Der Spanier ist kein Spieler, der durch kluge Pässe und Mitüberladen eines Flügels auffällt. Er kann das, wird es aber nicht in der Regelmäßigkeit zeigen, in der es Hummels tat. Vielmehr gefällt Bartra durch seine direktere Spielweise und weite Vorstöße. Dank seiner Athletik und Übersicht wird er sich von Anfang an in der hohen BVB-Abwehr zurecht finden.
Gespannt darf man darauf sein, wie Tuchel den EM-Teilnehmer einsetzen möchte. Seine Schwächen könnten in der öfter genutzten Dreier- oder Fünferkette mit Sokratis als zentralem Mann gut aufgefangen werden. Ebenfalls wird Tuchel an der Entscheidungsfindung von Bartra arbeiten, um auch unter Druck noch für zielgerichtete, erfolgreiche Aktionen zu sorgen.

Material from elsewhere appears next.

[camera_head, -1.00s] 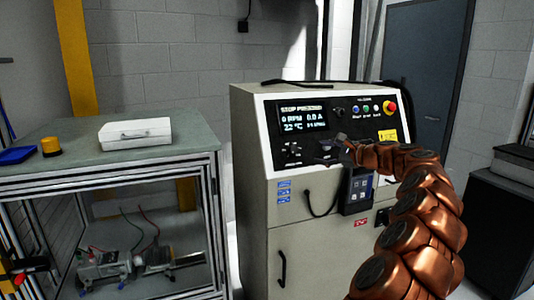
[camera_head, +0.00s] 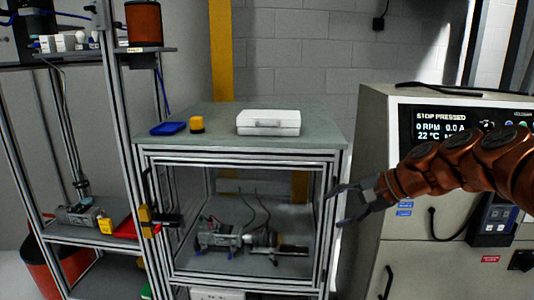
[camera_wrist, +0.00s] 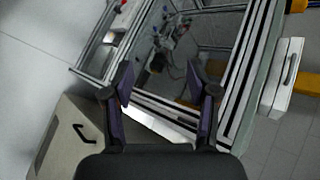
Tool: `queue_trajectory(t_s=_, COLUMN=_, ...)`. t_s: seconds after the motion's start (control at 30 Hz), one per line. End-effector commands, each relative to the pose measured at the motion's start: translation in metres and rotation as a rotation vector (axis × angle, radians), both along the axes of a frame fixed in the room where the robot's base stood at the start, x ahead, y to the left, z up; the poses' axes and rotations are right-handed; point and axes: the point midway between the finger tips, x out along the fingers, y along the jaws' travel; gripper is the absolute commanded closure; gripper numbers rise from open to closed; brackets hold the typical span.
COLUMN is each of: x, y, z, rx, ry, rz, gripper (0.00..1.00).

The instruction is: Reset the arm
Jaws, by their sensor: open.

Bleibt das Thema der angeblichen Rückkaufklausel durch den FC Barcelona. Die Katalanen kündigten an, Bartra nicht vollends aufgeben zu wollen. Angesichts der gezogenen Ausstiegsklausel musste Dortmund allerdings nicht mit Barca verhandeln, sondern trat direkt in Gespräche mit dem Spieler ein.
Dass dieser von Carles Puyol beraten wird, spricht durchaus dafür, dass früher oder später eine Rückkehr nach Katalonien forciert wird. Doch solange der vier Jahre ältere Pique sein Niveau hält, wird beim FC Barcelona kein Platz für Marc Bartra als Stammspieler sein.